Cross-Browser Compatibility: I use Firefox in my day-to-day life, and so developing with it is natural to me. However, when I tested the site on Chrome, the web workers failed to return their results. Upon closer inspection, the descriptors that OpenCV returns - which are Uint8Arrays - come with array buffer objects, and while Firefox handled these without issue (presumably working around them), Chrome threw an error and declared them uncopyable. The fix was fairly simple: casting the data into a new Uint8Array removed the extraneous buffers, and Chrome handled the site fine thereafter.

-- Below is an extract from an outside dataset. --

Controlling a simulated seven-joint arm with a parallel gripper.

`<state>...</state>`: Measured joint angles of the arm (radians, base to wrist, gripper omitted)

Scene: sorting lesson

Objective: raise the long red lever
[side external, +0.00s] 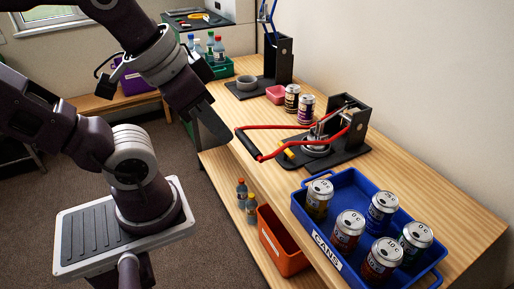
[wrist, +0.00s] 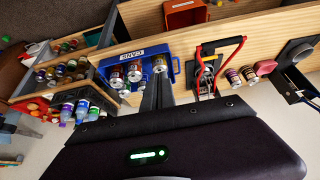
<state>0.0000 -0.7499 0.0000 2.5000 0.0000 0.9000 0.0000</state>
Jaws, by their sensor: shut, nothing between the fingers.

... with one exception. OpenCV's ORB feature-finder takes a parameter, maxFeatures, which sets the maxmimum number of features it's allowed to find in any one round of computation. In the Python version, I had found this to be more of a suggestion than an actual limit, and it would often return a few more features than requested. In Firefox, though, it seemed to stick to the limit, never returning more than the maximum. But for some reason, in Chrome, it will occasionally - not always - return one more feature than requested. I'm not sure whether one more is the limit for all cases, and I certainly have no idea why it happens, but it means that the features found by running this page in Firefox and Chrome are slightly different. Luckily, the difference is small enough that it doesn't affect the final outcome, so I'm content to let it be for now.